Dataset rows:
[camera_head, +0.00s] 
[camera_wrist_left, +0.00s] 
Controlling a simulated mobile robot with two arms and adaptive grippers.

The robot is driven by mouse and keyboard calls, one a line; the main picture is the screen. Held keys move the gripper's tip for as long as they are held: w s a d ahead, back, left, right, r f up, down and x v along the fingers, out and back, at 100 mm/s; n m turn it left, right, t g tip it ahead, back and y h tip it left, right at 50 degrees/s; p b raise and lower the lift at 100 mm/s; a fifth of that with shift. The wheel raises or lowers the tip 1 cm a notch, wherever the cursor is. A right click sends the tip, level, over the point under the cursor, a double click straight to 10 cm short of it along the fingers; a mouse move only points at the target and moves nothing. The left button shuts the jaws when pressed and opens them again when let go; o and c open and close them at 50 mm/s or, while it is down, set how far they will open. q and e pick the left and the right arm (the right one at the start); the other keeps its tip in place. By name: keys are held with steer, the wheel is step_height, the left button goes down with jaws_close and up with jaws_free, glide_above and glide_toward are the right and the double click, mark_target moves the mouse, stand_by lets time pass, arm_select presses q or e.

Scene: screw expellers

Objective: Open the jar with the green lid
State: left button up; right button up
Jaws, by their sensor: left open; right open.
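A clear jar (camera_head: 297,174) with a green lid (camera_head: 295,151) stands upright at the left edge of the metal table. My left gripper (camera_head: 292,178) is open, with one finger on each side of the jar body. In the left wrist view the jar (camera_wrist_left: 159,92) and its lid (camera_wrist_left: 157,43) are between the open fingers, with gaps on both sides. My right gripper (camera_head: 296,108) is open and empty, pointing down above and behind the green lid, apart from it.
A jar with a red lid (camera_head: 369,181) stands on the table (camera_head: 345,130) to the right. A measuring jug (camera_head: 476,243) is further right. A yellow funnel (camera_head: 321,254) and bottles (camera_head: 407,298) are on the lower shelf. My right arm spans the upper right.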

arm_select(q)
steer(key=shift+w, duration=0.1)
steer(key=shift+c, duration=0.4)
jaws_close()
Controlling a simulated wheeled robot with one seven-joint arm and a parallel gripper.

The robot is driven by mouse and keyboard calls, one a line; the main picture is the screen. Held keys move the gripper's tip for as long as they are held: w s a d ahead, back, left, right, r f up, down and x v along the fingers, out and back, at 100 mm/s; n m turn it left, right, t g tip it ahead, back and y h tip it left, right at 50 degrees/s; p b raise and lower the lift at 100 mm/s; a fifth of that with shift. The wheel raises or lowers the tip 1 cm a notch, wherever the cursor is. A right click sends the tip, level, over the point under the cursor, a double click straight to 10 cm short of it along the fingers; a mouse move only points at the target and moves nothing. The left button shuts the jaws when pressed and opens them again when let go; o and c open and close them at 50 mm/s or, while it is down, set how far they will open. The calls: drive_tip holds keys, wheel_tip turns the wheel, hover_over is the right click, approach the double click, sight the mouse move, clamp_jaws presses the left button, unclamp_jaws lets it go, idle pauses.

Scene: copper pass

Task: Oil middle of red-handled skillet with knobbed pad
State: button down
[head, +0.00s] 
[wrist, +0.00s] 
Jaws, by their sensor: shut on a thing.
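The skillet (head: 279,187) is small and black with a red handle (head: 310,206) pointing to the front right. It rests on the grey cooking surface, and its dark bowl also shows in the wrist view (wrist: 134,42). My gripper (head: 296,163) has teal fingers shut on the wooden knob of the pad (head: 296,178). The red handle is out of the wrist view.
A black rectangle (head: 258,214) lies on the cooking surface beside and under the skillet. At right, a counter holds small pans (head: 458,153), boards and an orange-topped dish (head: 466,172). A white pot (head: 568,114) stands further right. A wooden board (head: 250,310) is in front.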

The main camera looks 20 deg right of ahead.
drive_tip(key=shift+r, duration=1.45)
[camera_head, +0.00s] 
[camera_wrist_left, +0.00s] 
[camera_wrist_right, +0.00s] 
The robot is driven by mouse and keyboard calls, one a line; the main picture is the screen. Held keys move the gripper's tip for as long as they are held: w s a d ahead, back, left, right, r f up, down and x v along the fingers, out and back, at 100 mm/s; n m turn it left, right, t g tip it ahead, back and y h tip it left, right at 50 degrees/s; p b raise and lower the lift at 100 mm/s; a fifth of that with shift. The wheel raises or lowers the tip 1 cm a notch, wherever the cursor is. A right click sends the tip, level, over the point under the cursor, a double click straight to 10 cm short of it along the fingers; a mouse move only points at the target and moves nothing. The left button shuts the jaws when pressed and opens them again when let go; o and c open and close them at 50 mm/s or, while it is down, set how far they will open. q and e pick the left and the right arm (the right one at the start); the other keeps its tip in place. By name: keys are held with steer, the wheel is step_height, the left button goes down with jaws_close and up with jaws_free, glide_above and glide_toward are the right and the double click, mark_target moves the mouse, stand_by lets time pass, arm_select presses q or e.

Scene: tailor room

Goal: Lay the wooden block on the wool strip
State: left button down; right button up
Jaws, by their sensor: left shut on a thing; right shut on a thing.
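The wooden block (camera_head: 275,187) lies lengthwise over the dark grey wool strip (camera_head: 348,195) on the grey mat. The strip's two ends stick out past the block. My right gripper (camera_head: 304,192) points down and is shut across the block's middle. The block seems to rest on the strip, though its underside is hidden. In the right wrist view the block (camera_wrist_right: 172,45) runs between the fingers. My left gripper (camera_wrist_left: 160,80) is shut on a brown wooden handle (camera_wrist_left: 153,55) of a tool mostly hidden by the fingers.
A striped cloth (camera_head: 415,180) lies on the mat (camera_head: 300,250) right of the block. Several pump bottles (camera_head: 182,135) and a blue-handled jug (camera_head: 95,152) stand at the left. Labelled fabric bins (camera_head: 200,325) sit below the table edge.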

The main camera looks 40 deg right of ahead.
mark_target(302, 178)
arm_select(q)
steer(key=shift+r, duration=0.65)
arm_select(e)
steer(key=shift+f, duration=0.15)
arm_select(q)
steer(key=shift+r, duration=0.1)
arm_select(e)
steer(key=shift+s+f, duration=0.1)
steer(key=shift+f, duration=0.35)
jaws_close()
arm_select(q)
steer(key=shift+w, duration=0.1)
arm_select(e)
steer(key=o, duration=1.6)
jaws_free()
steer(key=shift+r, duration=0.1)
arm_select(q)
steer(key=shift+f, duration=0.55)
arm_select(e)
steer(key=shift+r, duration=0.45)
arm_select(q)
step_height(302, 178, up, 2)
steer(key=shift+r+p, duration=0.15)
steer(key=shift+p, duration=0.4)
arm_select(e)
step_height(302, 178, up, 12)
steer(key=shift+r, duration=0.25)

Instruction » Return only the lines from the beginning of the material up to and including the line with "Controlling a simulated mobile", exactly as written.

Solution for this task »
[camera_head, +0.00s] 
[camera_wrist_left, +0.00s] 
Controlling a simulated mobile robot with two arms and adaptive grippers.

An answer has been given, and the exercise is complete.